U.S. Securities and Exchange Commission

Litigation Release No. 22005 / June 17, 2011

SEC v. Feinblatt, et al., Civil Action No. 11-CV-0170 (SDNY) (JSR)

Former Investor Relations Consulting Firm Employee and Hedge Fund Settle Insider Trading Charges

The Securities and Exchange Commission announced today that, on June 8, 2011, the Honorable Jed S. Rakoff of the United States District Court for the Southern District of New York entered a judgment against Defendant Shammara Hussain in SEC v.
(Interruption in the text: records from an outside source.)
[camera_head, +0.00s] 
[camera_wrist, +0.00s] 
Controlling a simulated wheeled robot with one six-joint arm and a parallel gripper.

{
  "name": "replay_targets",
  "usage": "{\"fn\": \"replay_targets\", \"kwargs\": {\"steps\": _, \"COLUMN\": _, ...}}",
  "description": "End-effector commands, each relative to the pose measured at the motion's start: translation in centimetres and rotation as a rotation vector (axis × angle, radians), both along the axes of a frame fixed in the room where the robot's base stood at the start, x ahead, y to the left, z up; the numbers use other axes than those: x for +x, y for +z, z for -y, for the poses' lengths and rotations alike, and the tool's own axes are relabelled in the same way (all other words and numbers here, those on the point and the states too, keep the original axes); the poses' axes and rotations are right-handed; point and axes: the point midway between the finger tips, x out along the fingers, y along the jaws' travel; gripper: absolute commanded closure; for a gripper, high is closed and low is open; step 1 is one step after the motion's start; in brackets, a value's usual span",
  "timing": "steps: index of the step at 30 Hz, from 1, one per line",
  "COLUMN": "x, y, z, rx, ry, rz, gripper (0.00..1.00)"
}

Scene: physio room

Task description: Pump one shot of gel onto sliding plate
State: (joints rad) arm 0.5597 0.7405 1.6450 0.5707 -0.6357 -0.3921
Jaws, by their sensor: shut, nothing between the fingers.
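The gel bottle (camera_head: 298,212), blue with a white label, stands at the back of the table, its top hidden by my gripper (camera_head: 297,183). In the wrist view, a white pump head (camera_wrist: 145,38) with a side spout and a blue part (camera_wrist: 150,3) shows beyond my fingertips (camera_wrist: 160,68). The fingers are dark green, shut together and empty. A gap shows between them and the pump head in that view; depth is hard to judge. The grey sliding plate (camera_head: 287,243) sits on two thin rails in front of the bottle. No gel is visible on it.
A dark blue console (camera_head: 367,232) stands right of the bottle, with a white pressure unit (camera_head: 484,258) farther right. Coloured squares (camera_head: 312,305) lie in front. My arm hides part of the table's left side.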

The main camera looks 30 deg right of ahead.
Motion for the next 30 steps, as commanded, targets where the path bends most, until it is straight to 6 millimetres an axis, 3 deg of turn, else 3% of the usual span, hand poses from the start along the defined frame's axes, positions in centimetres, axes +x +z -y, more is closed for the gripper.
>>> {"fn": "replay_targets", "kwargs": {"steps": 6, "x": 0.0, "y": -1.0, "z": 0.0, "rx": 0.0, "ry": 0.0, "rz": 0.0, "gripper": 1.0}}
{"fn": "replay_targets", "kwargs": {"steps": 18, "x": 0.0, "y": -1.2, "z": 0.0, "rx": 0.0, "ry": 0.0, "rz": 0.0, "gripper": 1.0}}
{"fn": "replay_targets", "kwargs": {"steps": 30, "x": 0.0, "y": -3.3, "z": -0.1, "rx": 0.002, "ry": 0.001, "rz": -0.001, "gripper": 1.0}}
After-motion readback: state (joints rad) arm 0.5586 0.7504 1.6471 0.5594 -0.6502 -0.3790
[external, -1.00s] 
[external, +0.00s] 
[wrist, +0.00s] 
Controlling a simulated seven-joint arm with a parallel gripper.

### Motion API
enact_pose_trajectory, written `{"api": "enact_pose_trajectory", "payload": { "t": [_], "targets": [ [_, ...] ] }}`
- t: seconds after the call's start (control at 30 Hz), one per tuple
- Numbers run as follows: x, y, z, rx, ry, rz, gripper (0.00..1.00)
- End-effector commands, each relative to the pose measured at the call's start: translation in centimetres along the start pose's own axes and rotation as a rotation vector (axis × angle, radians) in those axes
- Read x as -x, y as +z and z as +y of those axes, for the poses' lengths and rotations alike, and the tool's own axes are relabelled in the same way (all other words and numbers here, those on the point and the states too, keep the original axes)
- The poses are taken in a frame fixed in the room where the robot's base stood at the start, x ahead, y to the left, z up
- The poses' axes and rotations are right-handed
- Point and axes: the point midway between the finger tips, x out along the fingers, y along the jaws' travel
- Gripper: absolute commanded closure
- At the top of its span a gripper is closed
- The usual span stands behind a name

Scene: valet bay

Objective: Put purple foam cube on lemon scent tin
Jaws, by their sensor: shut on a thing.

Feinblatt, 11-CV-0170, an insider trading case the SEC filed on January 10, 2011. The Judge also entered a stipulation and order of dismissal as to Defendant Trivium Capital Management LLC, a New York-based hedge fund investment adviser which has wound down its investment management business, in exchange for its agreement to cooperate and cease doing business.

The Complaint alleged that Robert Feinblatt, a co-founder and principal of Trivium, and Jeffrey Yokuty, a Trivium analyst, engaged in insider trading in the securities of Polycom, Hilton, Google and Kronos. The complaint further alleged that Polycom senior executive Sunil Bhalla and Hussain, an employee at investor relations consulting firm Market Street Partners that did work for Google, tipped the inside information that enabled the insider trading by Feinblatt and Yokuty on behalf of Trivium's hedge funds for illicit profits of more than $15 million.

To settle the SEC's charges, Hussain consented to the entry of a judgment that: (i) permanently enjoins her from future violations of Section 17(a) of the Securities Act of 1933, Section 10(b) of the Securities Exchange Act of 1934 and Rule 10b-5 thereunder; and (ii) orders her to pay disgorgement of $21,619.80, plus $4,795.47 in prejudgment interest, plus a civil penalty of $21,619.80. Based on Hussain's financial condition, the Court did not order a higher penalty. Trivium has agreed to cooperate and to not in the future engage in investment management or other operations.

For further information, see Litigation Release No. 21802 (Jan. 10, 2011).